• The task: Only the pictures are to be left out; set down the rest of the records exactly.

• Input material:
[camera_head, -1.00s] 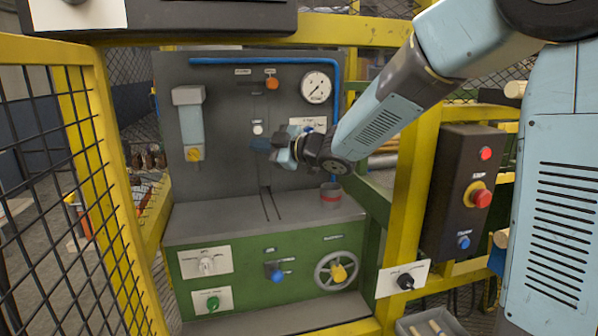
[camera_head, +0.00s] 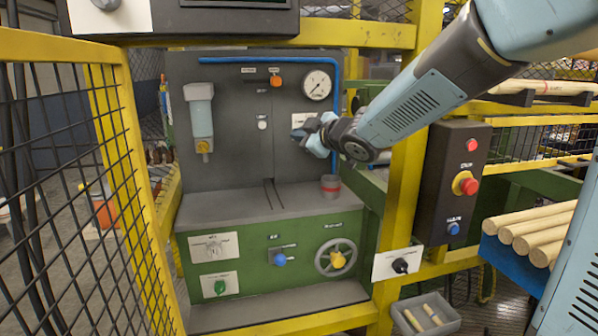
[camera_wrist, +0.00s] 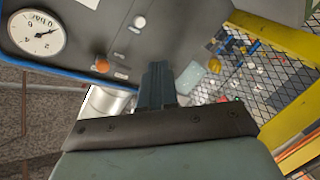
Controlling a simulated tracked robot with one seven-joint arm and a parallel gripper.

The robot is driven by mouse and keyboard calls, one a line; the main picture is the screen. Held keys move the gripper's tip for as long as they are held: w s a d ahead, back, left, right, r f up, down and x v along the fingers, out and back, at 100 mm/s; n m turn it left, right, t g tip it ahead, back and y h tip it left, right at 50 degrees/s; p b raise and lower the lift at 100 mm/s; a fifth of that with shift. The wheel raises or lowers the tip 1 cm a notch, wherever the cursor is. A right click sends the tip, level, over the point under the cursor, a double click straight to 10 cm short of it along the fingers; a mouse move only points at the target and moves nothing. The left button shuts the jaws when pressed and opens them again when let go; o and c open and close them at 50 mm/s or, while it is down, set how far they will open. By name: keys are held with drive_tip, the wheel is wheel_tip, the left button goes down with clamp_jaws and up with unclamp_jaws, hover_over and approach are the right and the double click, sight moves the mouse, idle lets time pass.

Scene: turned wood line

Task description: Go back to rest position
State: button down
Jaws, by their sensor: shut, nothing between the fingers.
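My gripper (camera_head: 312,137) is in front of the grey back panel (camera_head: 235,120) of the machine, left of the yellow post. Its fingers are shut and hold nothing. In the wrist view the closed fingers (camera_wrist: 158,85) point toward the panel, with the round gauge (camera_wrist: 35,33) at the upper left. In the head view my arm reaches in from the upper right, past the yellow post, and hides a small part of the panel's right side.
A black control box (camera_head: 452,185) with a red stop button hangs right of the yellow post (camera_head: 402,190). A mesh fence (camera_head: 75,190) stands left. A red-banded cup (camera_head: 331,188) sits on the ledge. Wooden rods (camera_head: 535,232) lie at right, and a grey bin (camera_head: 425,316) is below.

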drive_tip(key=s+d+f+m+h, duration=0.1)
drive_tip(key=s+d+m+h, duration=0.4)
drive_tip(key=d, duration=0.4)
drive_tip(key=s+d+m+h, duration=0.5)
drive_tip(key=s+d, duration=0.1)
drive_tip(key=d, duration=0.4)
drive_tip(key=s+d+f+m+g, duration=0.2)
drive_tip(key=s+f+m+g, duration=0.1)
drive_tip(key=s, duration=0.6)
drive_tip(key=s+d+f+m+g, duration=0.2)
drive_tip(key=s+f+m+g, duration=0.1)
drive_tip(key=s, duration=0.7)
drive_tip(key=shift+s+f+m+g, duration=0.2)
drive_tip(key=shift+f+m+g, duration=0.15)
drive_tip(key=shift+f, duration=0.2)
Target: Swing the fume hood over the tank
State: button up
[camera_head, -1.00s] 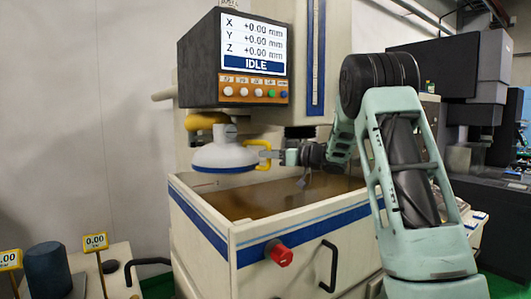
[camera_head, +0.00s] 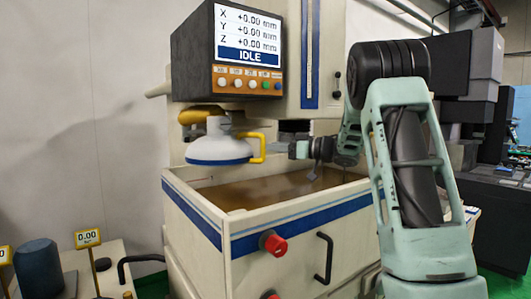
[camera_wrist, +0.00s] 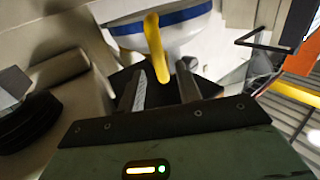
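The fume hood (camera_head: 220,150) is a white dome with a blue rim, hanging below the control box at the tank's rear left. From this angle it overlaps the tank's back left rim. Its yellow handle (camera_head: 259,148) is on its right side. The tank (camera_head: 205,222) is cream with a blue stripe and holds brown liquid. My gripper (camera_head: 289,150) is right of the handle, with a visible gap. In the wrist view my gripper (camera_wrist: 161,85) has its fingers apart, the yellow handle (camera_wrist: 155,42) just beyond and between them. The hood (camera_wrist: 185,14) is behind it.
The control box (camera_head: 228,55) reads IDLE and hangs above the hood. A red knob (camera_head: 273,243) and a black handle (camera_head: 324,258) are on the tank front. A side table with a dark cylinder (camera_head: 39,268) stands at the left. Dark machinery (camera_head: 480,75) stands at the right.

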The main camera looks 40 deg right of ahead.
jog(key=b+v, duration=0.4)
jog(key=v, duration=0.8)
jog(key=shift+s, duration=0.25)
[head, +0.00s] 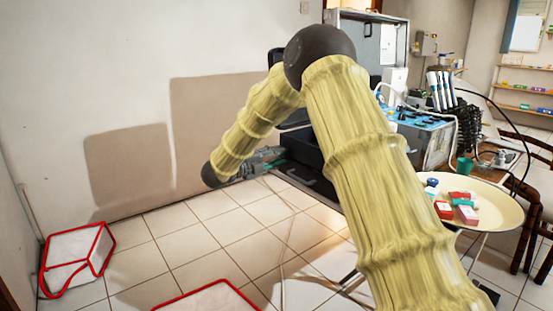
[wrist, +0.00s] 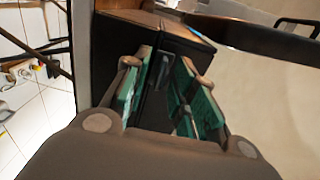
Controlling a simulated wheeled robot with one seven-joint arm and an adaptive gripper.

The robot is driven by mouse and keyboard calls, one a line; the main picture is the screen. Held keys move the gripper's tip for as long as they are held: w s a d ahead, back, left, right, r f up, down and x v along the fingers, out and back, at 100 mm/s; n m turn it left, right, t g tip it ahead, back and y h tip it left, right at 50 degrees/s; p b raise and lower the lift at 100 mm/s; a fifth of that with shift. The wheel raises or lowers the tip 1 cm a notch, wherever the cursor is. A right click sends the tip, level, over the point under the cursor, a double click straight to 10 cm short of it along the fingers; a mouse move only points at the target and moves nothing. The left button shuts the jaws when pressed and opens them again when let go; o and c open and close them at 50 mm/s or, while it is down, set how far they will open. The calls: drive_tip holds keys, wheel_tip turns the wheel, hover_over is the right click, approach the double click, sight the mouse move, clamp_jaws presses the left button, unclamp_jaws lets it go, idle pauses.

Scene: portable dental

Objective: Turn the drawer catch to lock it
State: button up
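A dark cabinet or case front fills the middle of the wrist view (wrist: 118,45). A small grey upright part (wrist: 165,72), which looks like the catch, shows on it between my fingers. I cannot tell which way the catch is turned. My gripper (wrist: 162,100) is open, with teal pads on either side of that part, and nothing is visibly held. I cannot tell whether a pad touches it. In the head view my gripper (head: 265,160) points at the dark case (head: 310,160), whose catch is hidden or too small to see.
A round cream tray (head: 495,215) with red and white boxes and small jars stands to the right. A blue-topped equipment unit (head: 428,135) is behind it. Red-edged white containers (head: 75,260) lie on the tiled floor at left. A bare wall (head: 120,60) is behind my arm.

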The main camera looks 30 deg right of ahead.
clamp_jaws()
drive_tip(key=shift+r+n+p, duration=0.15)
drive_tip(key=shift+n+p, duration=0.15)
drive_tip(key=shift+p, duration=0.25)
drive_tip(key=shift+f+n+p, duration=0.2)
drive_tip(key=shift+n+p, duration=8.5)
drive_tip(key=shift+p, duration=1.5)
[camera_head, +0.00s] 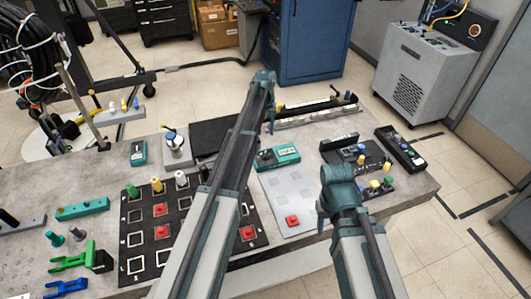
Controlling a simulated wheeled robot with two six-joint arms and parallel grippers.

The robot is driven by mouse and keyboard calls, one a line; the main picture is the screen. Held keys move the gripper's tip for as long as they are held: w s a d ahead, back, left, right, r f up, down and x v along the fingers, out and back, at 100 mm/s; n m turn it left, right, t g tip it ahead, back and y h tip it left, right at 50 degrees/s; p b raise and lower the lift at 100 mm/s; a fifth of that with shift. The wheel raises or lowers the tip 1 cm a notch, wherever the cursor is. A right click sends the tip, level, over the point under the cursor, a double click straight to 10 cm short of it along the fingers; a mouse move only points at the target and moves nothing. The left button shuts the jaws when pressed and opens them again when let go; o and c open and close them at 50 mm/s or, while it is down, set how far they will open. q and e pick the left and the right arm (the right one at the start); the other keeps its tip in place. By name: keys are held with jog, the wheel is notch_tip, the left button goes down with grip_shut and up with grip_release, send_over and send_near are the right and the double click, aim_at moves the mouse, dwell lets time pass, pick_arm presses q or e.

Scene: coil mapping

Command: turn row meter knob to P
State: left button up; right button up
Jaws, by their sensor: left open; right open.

• Result for this exercise:
[camera_head, -1.00s] 
[camera_head, +0.00s] 
[camera_wrist, +0.00s] 
Controlling a simulated tracked robot with one seven-joint arm and a parallel gripper.

The robot is driven by mouse and keyboard calls, one a line; the main picture is the screen. Held keys move the gripper's tip for as long as they are held: w s a d ahead, back, left, right, r f up, down and x v along the fingers, out and back, at 100 mm/s; n m turn it left, right, t g tip it ahead, back and y h tip it left, right at 50 degrees/s; p b raise and lower the lift at 100 mm/s; a fifth of that with shift. The wheel raises or lowers the tip 1 cm a notch, wherever the cursor is. A right click sends the tip, level, over the point under the cursor, a double click straight to 10 cm short of it along the fingers; a mouse move only points at the target and moves nothing. The left button shuts the jaws when pressed and opens them again when let go; o and c open and close them at 50 mm/s or, while it is down, set how far they will open. By name: keys are held with drive_tip, the wheel is wheel_tip, the left button goes down with clamp_jaws and up with unclamp_jaws, hover_over and approach are the right and the double click, sight moves the mouse, idle lets time pass.

Scene: turned wood line

Task description: Go back to rest position
State: button down
Jaws, by their sensor: shut, nothing between the fingers.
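My gripper (camera_head: 312,137) is in front of the grey back panel (camera_head: 235,120) of the machine, left of the yellow post. Its fingers are shut and hold nothing. In the wrist view the closed fingers (camera_wrist: 158,85) point toward the panel, with the round gauge (camera_wrist: 35,33) at the upper left. In the head view my arm reaches in from the upper right, past the yellow post, and hides a small part of the panel's right side.
A black control box (camera_head: 452,185) with a red stop button hangs right of the yellow post (camera_head: 402,190). A mesh fence (camera_head: 75,190) stands left. A red-banded cup (camera_head: 331,188) sits on the ledge. Wooden rods (camera_head: 535,232) lie at right, and a grey bin (camera_head: 425,316) is below.

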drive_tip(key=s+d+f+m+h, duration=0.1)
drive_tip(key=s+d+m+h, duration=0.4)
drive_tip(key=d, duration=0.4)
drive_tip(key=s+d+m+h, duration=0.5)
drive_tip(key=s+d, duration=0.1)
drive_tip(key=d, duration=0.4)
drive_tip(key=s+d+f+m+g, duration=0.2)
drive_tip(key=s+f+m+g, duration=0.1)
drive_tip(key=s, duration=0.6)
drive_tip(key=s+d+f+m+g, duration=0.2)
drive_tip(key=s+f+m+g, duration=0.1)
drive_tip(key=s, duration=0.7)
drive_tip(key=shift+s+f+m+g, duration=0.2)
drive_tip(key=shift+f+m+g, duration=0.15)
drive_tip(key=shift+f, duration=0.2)
Target: Swing the fume hood over the tank
State: button up
[camera_head, -1.00s] 
[camera_head, +0.00s] 
[camera_wrist, +0.00s] 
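The fume hood (camera_head: 220,150) is a white dome with a blue rim, hanging below the control box at the tank's rear left. From this angle it overlaps the tank's back left rim. Its yellow handle (camera_head: 259,148) is on its right side. The tank (camera_head: 205,222) is cream with a blue stripe and holds brown liquid. My gripper (camera_head: 289,150) is right of the handle, with a visible gap. In the wrist view my gripper (camera_wrist: 161,85) has its fingers apart, the yellow handle (camera_wrist: 155,42) just beyond and between them. The hood (camera_wrist: 185,14) is behind it.
The control box (camera_head: 228,55) reads IDLE and hangs above the hood. A red knob (camera_head: 273,243) and a black handle (camera_head: 324,258) are on the tank front. A side table with a dark cylinder (camera_head: 39,268) stands at the left. Dark machinery (camera_head: 480,75) stands at the right.

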The main camera looks 40 deg right of ahead.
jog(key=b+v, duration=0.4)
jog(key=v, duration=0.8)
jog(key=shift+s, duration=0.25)
[head, +0.00s] 
[wrist, +0.00s] 
Controlling a simulated wheeled robot with one seven-joint arm and an adaptive gripper.

The robot is driven by mouse and keyboard calls, one a line; the main picture is the screen. Held keys move the gripper's tip for as long as they are held: w s a d ahead, back, left, right, r f up, down and x v along the fingers, out and back, at 100 mm/s; n m turn it left, right, t g tip it ahead, back and y h tip it left, right at 50 degrees/s; p b raise and lower the lift at 100 mm/s; a fifth of that with shift. The wheel raises or lowers the tip 1 cm a notch, wherever the cursor is. A right click sends the tip, level, over the point under the cursor, a double click straight to 10 cm short of it along the fingers; a mouse move only points at the target and moves nothing. The left button shuts the jaws when pressed and opens them again when let go; o and c open and close them at 50 mm/s or, while it is down, set how far they will open. The calls: drive_tip holds keys, wheel_tip turns the wheel, hover_over is the right click, approach the double click, sight the mouse move, clamp_jaws presses the left button, unclamp_jaws lets it go, idle pauses.

Scene: portable dental

Objective: Turn the drawer catch to lock it
State: button up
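A dark cabinet or case front fills the middle of the wrist view (wrist: 118,45). A small grey upright part (wrist: 165,72), which looks like the catch, shows on it between my fingers. I cannot tell which way the catch is turned. My gripper (wrist: 162,100) is open, with teal pads on either side of that part, and nothing is visibly held. I cannot tell whether a pad touches it. In the head view my gripper (head: 265,160) points at the dark case (head: 310,160), whose catch is hidden or too small to see.
A round cream tray (head: 495,215) with red and white boxes and small jars stands to the right. A blue-topped equipment unit (head: 428,135) is behind it. Red-edged white containers (head: 75,260) lie on the tiled floor at left. A bare wall (head: 120,60) is behind my arm.

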The main camera looks 30 deg right of ahead.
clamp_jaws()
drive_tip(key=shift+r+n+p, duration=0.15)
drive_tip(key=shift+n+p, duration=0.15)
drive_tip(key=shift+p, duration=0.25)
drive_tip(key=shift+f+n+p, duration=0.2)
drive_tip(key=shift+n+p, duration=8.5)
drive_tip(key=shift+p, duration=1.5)
[camera_head, +0.00s] 
Controlling a simulated wheeled robot with two six-joint arms and parallel grippers.

The robot is driven by mouse and keyboard calls, one a line; the main picture is the screen. Held keys move the gripper's tip for as long as they are held: w s a d ahead, back, left, right, r f up, down and x v along the fingers, out and back, at 100 mm/s; n m turn it left, right, t g tip it ahead, back and y h tip it left, right at 50 degrees/s; p b raise and lower the lift at 100 mm/s; a fifth of that with shift. The wheel raises or lowers the tip 1 cm a notch, wherever the cursor is. A right click sends the tip, level, over the point under the cursor, a double click straight to 10 cm short of it along the fingers; a mouse move only points at the target and moves nothing. The left button shuts the jaws when pressed and opens them again when let go; o and c open and close them at 50 mm/s or, while it is down, set how far they will open. q and e pick the left and the right arm (the right one at the start); the other keeps its tip in place. By name: keys are held with jog, the wheel is notch_tip, the left button goes down with grip_shut and up with grip_release, send_over and send_near are the right and the double click, aim_at moves the mouse, dwell lets time pass, pick_arm presses q or e.

Scene: coil mapping

Command: turn row meter knob to P
State: left button up; right button up
Jaws, by their sensor: left open; right open.

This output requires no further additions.